▶ **Problem description**: Give back exactly the lines running from the line that holds "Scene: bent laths" through the line that holds "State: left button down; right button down", ends included, and no other lines.

▶ **Source data**:

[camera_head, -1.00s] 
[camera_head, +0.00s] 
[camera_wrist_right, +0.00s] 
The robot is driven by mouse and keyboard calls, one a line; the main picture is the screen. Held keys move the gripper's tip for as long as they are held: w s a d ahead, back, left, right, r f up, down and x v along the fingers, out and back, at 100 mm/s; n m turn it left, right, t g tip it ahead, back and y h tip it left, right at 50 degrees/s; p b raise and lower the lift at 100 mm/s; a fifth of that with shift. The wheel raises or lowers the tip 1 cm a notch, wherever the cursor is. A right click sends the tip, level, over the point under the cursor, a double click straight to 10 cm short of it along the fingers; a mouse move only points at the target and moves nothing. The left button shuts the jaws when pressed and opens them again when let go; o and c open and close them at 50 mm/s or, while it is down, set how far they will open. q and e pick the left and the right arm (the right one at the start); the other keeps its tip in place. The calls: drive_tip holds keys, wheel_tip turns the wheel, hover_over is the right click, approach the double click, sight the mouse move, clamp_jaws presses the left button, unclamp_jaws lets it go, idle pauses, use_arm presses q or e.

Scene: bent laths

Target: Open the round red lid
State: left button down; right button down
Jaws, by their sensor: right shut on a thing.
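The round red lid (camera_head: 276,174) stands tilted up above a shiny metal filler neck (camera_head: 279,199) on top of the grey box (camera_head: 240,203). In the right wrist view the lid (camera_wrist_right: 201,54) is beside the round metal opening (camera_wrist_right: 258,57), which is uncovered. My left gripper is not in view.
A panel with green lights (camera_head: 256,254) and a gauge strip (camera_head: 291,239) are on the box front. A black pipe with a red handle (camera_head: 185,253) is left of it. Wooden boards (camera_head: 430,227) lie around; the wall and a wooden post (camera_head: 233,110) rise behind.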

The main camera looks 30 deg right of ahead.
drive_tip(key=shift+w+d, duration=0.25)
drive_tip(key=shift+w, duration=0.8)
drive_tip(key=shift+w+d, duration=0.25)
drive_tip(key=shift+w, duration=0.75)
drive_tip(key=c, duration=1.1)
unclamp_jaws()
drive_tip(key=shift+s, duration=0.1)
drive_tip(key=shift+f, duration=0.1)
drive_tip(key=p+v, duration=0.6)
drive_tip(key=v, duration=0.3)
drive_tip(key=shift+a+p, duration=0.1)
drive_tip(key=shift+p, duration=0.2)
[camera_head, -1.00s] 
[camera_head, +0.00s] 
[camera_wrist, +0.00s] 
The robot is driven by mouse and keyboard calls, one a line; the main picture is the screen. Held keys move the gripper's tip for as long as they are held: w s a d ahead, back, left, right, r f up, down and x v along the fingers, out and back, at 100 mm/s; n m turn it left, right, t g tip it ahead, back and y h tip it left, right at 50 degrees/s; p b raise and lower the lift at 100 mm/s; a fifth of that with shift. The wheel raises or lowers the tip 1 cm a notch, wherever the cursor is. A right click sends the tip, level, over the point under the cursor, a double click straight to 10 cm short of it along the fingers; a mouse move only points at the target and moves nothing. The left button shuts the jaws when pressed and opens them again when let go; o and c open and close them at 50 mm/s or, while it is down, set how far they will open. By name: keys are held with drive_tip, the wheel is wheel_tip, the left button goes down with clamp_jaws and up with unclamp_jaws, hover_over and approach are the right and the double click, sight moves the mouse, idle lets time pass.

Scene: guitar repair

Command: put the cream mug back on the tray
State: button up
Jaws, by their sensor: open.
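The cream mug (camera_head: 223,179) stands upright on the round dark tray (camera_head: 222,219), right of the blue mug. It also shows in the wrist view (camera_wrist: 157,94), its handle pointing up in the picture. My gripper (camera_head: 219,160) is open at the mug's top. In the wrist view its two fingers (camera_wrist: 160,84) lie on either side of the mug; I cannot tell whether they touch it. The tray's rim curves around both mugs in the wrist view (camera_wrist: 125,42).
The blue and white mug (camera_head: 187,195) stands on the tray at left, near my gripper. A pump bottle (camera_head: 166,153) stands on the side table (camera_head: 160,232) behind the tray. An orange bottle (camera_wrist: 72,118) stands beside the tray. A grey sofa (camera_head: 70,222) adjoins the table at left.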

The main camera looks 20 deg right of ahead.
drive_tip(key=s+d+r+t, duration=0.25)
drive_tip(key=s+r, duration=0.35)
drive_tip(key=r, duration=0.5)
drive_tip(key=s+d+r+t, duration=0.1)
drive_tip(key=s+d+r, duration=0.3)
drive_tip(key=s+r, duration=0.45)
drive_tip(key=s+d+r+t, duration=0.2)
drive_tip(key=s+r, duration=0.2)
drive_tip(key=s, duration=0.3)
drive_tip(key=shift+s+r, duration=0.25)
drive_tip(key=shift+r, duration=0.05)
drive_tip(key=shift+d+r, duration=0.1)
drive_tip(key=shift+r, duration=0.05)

▶ **Written response**:
Scene: bent laths

Target: Open the round red lid
State: left button down; right button down

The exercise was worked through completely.